It appears that Armenians might be the only survived nation tradition, mythology and language of which kept the significance and meanings of forgotten Sumer, Mesopotamia and Egypt cultures.
Hardly preserved, scarred fragments of the ancient Armenian culture can serve as a bridge to understanding the historical experience and values of the said cultures.
In the culture of Ancient Egypt we can find quite a few fragments and traces of the once influential Armenian presence. As Robac wrote: “Around 3600 BC people of a different physical type appeared in Egypt: more squat, broad-leaved and more heavy-weight in appearance.
They were possibly Armenoids who came in small groups from Syria and Palestine. Most likely, they were ones who brought metalworking skills with them, because after 3600 static agricultural communities began to develop.”
It was with their help the reign of the first pharaohs began, the very first of which was Mina (Man, Menes, Minas). The Egyptian Copts still use “Ara”, which means father, lord, as a way of respectful addressing.

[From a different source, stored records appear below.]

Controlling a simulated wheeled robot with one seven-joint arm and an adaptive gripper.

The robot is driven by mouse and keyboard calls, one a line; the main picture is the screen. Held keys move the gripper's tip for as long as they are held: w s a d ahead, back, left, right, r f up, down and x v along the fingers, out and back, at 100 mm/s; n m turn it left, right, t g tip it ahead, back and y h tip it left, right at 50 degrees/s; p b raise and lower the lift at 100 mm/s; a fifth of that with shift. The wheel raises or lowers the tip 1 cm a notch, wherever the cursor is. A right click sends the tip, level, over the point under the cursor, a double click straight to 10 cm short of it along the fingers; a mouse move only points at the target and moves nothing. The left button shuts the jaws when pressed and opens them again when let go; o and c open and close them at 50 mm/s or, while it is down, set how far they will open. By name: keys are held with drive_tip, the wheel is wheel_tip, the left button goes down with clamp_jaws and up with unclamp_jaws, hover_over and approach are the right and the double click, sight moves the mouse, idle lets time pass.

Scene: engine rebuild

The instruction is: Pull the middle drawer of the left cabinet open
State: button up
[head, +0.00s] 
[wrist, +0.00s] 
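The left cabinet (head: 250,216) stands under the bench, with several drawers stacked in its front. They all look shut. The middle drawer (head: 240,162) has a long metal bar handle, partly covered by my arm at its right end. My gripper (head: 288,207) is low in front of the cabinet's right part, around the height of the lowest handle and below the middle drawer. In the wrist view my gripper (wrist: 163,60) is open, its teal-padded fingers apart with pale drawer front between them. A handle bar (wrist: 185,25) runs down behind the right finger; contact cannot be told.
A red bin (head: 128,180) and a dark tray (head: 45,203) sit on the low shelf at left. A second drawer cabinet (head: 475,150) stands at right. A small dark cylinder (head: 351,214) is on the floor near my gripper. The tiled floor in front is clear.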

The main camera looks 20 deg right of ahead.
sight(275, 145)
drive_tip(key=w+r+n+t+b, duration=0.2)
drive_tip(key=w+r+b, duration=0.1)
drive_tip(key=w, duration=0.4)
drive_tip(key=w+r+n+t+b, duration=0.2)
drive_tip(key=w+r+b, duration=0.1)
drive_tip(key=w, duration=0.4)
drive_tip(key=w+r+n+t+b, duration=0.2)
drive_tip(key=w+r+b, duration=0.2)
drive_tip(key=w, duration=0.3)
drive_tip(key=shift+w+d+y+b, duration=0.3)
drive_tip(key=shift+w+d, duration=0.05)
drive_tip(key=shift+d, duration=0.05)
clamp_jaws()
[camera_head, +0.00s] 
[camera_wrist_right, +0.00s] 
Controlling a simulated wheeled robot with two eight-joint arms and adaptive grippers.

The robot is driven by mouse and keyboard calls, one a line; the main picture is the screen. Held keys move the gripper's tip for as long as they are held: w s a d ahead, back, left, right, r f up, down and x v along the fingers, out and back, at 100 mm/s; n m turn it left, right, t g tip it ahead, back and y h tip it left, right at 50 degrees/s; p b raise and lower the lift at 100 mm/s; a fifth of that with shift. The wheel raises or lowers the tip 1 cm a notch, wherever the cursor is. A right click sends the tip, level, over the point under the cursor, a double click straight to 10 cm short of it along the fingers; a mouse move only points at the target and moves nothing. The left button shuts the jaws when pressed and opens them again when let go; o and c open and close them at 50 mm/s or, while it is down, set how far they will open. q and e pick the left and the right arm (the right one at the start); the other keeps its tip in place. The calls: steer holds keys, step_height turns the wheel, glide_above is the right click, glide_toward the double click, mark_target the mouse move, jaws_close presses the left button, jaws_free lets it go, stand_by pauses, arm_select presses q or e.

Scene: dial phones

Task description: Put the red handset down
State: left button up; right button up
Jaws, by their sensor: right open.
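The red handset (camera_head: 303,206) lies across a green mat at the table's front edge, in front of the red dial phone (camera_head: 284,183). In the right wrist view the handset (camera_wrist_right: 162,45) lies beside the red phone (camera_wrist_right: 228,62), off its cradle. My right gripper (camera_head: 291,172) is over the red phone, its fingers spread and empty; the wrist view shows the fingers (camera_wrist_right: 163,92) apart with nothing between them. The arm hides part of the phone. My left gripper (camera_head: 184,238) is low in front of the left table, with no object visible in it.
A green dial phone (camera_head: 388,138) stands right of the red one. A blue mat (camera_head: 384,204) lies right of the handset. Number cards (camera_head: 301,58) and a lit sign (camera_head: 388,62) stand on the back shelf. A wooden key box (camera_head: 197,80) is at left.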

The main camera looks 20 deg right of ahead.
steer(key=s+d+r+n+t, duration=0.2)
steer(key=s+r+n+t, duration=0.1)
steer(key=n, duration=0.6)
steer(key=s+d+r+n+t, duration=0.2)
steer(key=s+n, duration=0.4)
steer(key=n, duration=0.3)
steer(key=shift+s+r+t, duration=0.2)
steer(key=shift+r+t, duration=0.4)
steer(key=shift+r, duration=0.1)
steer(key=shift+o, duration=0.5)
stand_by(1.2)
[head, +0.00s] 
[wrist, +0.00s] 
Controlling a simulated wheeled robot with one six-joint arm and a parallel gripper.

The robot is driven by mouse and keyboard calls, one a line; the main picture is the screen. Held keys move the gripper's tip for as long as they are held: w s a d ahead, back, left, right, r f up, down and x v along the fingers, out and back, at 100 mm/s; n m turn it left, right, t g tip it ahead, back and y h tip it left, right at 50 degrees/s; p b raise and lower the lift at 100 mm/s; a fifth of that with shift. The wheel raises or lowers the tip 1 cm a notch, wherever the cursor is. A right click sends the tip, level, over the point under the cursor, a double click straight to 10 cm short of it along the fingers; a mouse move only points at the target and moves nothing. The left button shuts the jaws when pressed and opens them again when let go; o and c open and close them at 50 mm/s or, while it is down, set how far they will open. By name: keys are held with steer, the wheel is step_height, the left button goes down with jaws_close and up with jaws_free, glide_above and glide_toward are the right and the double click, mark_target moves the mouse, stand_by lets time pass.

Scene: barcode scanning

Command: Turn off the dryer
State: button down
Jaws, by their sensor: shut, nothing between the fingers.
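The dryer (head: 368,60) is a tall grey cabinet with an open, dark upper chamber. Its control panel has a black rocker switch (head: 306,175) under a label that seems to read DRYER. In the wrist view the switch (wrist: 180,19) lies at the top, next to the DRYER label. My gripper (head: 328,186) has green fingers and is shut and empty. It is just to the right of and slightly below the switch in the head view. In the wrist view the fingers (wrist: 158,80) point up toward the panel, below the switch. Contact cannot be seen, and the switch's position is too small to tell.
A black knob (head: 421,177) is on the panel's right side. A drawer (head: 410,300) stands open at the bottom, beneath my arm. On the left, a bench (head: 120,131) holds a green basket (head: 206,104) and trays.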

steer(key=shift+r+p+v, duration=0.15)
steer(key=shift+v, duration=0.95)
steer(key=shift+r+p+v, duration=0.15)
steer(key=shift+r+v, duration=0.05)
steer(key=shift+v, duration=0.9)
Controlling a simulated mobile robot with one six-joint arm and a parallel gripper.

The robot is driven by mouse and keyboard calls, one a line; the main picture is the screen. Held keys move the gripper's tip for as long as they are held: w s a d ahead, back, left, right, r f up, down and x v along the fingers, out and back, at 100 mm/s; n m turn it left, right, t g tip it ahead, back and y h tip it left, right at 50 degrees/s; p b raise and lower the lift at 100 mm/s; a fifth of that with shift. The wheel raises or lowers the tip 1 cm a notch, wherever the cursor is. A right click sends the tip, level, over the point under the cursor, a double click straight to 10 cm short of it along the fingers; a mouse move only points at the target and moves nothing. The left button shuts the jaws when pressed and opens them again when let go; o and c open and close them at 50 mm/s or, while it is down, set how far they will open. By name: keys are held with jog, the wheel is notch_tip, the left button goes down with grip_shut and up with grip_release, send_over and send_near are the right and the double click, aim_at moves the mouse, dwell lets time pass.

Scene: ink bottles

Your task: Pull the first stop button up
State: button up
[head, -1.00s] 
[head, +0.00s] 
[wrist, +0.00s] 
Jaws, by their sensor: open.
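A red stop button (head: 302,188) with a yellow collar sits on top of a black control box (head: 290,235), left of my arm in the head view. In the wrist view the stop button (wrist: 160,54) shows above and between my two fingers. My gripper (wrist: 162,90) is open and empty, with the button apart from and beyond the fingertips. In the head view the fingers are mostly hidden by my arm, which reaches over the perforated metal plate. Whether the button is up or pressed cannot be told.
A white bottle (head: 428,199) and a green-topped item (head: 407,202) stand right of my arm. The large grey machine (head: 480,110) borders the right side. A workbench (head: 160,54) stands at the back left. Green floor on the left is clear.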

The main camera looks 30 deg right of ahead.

“Heiress of the throne, beneficent, the embodiment of beauty, the sweetness of love, Lady of North and South, beloved of Aten in flesh, the first wife of the pharaoh, beloved master of both lands, great in love and forever living Nefertiti…”
Neferneferuaten Nefertiti was born in 1370 BC, but Egyptologists still are unable to come to a final conclusion on where and in what family she was born.
Many believed that the very name of the queen conceals the secret of her origin. From Egyptian Nefertiti is translated as “arrival of the beauty”, which might mean she came to Egypt from another region. Parents raised her in the traditions of the monotheistic Aryan religion which worships the sun as the only deity.
Nefertiti was probably sent by her father to Egypt as a gift to Pharaoh Amenhotep IV in the “House of Ornaments” (harem) and became one of hundreds of foreign princesses brought to give birth sons of the lord.